> _Prompt_: Check each line of the records below for the word "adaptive" and copy those where it appears.

> _Material supplied_:
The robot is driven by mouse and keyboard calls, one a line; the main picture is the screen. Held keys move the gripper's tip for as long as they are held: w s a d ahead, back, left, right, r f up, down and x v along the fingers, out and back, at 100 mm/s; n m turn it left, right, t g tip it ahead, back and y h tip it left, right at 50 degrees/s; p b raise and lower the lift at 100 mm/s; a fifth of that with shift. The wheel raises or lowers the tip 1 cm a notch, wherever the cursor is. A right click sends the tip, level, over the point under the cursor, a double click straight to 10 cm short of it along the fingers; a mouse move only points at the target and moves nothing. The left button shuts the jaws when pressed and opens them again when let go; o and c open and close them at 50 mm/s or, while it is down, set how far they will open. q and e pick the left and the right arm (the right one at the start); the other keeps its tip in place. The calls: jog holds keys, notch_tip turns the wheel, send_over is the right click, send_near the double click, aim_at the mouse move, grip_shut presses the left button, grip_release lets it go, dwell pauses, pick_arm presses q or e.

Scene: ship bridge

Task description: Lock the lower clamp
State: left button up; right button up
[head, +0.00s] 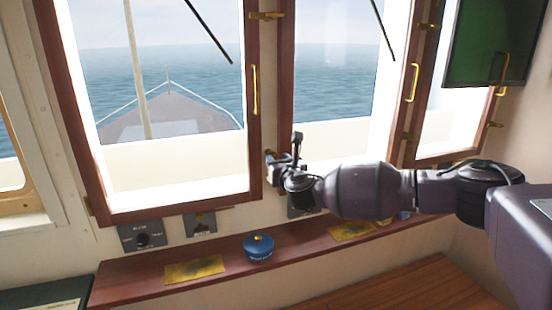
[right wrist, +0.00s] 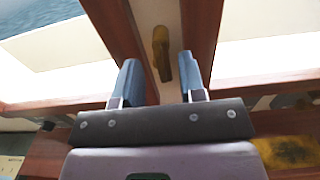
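The lower clamp (head: 270,155) is a small brass piece on the post between the left and middle windows, partly hidden by my gripper in the head view. In the right wrist view the clamp (right wrist: 162,52) lies ahead, between the lines of my fingers, with its long side roughly upright in the picture. My right gripper (head: 286,153) is open and empty beside the clamp; both fingers (right wrist: 160,82) show apart in the wrist view. I cannot tell whether a finger touches the clamp. The upper clamp (head: 266,16) points sideways across the same post. My left gripper is not in view.
Brass handles (head: 254,90) sit on the wooden window frames. Below runs a wooden shelf (head: 130,284) with a blue round container (head: 258,247) and yellowish cloths or papers (head: 194,270). A dark screen (head: 490,42) hangs at upper right. Switch panels (head: 142,236) line the wall.

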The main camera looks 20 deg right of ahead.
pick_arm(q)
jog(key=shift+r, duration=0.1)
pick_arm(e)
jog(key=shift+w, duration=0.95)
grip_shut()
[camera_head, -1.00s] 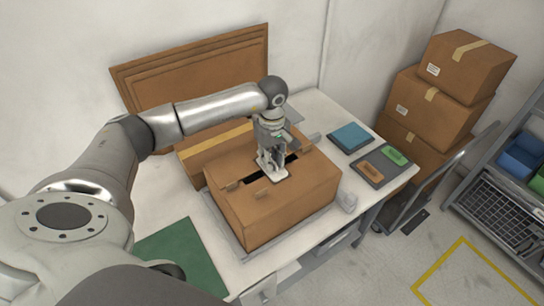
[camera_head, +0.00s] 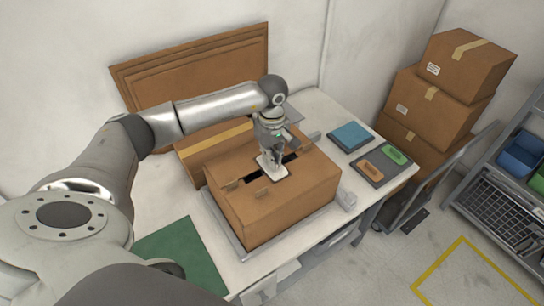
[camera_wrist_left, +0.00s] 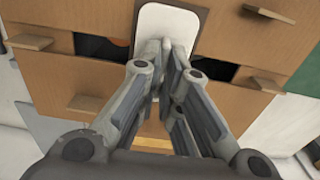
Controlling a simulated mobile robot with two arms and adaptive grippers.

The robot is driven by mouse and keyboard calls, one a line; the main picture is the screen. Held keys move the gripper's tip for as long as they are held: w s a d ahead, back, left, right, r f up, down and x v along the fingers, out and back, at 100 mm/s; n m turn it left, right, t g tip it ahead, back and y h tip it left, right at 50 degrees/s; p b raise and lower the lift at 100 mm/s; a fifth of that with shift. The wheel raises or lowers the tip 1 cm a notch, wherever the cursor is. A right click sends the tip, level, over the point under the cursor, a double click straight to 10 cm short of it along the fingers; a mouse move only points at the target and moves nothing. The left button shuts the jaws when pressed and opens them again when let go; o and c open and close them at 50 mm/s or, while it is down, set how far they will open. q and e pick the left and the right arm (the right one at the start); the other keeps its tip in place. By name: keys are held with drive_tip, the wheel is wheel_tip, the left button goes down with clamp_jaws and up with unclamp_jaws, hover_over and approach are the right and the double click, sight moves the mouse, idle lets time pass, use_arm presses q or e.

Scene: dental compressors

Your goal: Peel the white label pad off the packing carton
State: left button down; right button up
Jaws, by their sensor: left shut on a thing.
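The packing carton (camera_head: 275,208) stands on the table with a dark slot across its top; it also fills much of the left wrist view (camera_wrist_left: 65,58). The white label pad (camera_head: 272,168) lies over the middle of the slot. In the left wrist view the pad (camera_wrist_left: 172,22) is a pale rounded rectangle, its near part hidden by my fingers. My left gripper (camera_head: 273,156) points down from above, shut on the label pad, with fingertips close together at it (camera_wrist_left: 165,50). I cannot tell whether the pad is still flat against the carton. My right gripper is not in view.
A second taped carton (camera_head: 190,158) and flat cardboard sheets (camera_head: 190,75) stand behind. A blue pad (camera_head: 351,136) and a grey tray (camera_head: 372,178) with orange and green pieces lie to the right. A green mat (camera_head: 180,255) lies at front left. Stacked cartons (camera_head: 440,115) stand beyond the table.

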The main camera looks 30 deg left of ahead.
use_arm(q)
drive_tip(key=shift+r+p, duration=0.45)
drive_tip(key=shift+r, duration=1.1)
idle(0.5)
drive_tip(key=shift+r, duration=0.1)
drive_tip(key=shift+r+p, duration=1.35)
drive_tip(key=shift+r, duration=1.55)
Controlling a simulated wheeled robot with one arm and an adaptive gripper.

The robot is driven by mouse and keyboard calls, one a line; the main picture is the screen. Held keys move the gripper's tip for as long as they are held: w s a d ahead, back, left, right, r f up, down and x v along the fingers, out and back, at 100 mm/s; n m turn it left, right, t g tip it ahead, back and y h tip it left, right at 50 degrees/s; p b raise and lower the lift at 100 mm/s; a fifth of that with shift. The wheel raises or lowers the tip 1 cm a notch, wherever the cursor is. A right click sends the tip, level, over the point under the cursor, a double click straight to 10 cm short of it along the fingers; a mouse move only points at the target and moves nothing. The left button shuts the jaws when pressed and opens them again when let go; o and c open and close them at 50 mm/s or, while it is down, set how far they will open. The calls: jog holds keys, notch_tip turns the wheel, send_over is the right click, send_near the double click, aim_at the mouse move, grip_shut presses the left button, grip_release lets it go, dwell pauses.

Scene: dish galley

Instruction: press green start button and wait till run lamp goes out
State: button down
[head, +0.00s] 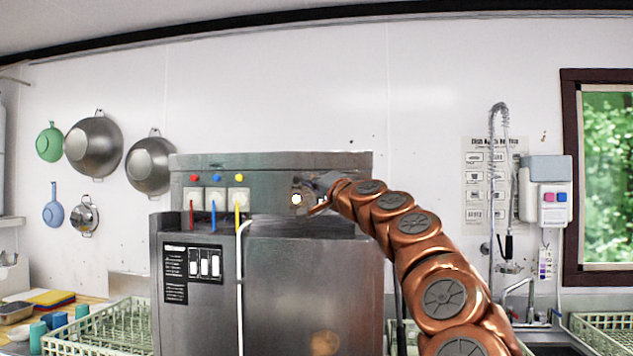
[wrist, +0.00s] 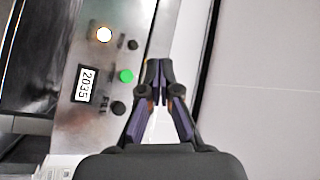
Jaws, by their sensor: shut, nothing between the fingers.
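The green start button (wrist: 126,76) is on the steel control panel (wrist: 70,140) in the wrist view. A round white lamp (wrist: 104,34) glows above it; it also shows lit in the head view (head: 296,199). I take it for the run lamp, as no label on it is readable. My gripper (wrist: 158,66) is shut and empty, its tips just right of the green button in the wrist view. I see a gap in the picture, but the depth is unclear. In the head view my gripper (head: 322,191) is at the machine's upper front, and the button cannot be made out.
A display (wrist: 86,85) reading 2035 and black knobs (wrist: 118,107) sit near the button. Red, blue and yellow levers (head: 214,214) and a white hose (head: 240,270) are on the machine's left. A green dish rack (head: 100,325) stands at lower left.

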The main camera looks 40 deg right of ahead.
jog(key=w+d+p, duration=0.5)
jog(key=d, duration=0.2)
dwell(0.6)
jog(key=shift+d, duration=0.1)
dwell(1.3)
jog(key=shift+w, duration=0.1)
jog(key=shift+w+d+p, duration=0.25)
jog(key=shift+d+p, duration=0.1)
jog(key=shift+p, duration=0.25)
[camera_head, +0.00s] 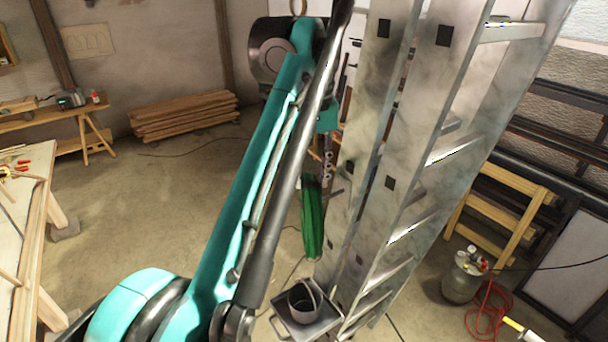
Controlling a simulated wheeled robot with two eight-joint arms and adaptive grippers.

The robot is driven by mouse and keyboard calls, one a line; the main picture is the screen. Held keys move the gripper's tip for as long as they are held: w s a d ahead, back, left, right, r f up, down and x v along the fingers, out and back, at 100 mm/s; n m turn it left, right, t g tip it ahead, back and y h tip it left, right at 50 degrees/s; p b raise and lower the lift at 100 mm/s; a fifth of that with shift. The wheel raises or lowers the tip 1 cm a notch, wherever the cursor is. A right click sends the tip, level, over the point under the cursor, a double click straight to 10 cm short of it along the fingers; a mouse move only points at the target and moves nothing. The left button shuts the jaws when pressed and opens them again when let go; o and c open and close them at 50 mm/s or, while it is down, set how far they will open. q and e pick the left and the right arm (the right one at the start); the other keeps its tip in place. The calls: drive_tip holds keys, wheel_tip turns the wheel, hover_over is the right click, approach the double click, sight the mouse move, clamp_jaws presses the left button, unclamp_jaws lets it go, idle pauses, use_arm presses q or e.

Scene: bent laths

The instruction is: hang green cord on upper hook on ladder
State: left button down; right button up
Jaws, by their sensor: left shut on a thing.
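The green cord (312,220) hangs as a long bundle just left of the ladder, near the middle of the camera_head view. The aluminium ladder (405,125) stands upright and slightly tilted in the picture. My left gripper (317,176) is mostly hidden behind my own teal arm. It is shut on the upper end of the green cord, holding it in the air beside the ladder's left rail. I cannot make out the upper hook clearly. My right gripper is not in view.
A grey tray (283,327) with a dark bucket (304,300) is low by the ladder. Stacked planks (185,115) lie by the back wall. A workbench (25,215) is at left. A metal tank (463,277) with a red hose (490,308) stands at right. Open floor lies at left centre.

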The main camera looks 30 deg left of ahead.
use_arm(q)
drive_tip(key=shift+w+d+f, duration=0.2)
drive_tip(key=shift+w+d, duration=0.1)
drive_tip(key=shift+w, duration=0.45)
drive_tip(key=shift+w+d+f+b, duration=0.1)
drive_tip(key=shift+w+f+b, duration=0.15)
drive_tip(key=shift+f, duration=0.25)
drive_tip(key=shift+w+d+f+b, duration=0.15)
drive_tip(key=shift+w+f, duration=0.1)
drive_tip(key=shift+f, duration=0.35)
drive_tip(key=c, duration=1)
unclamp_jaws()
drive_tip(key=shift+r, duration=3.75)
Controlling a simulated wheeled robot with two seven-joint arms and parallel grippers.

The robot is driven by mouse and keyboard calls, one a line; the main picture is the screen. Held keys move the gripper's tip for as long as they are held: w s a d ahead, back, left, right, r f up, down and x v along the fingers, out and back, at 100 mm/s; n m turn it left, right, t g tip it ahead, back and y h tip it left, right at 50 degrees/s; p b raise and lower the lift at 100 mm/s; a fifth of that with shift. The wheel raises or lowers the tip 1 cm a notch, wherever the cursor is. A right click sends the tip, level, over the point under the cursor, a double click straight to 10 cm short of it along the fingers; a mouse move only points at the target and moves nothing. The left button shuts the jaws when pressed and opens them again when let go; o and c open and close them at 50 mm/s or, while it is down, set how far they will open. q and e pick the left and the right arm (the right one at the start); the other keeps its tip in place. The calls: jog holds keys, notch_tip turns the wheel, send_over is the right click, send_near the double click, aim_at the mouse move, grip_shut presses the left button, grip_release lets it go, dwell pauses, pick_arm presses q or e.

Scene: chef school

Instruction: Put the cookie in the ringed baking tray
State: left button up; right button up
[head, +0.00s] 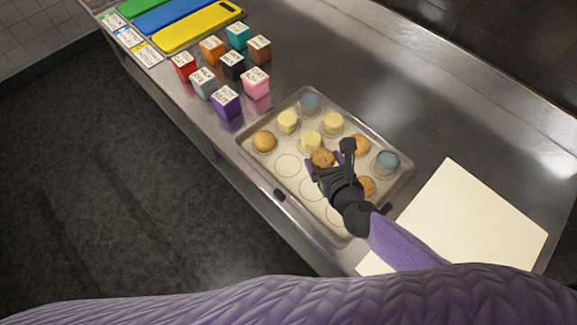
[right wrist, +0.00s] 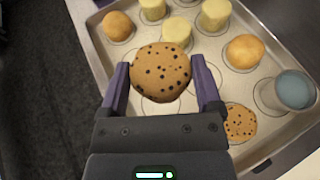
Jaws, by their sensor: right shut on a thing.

> _Solution_:
Controlling a simulated mobile robot with two arms and adaptive grippers.
Controlling a simulated wheeled robot with one arm and an adaptive gripper.
Controlling a simulated wheeled robot with two eight-joint arms and adaptive grippers.

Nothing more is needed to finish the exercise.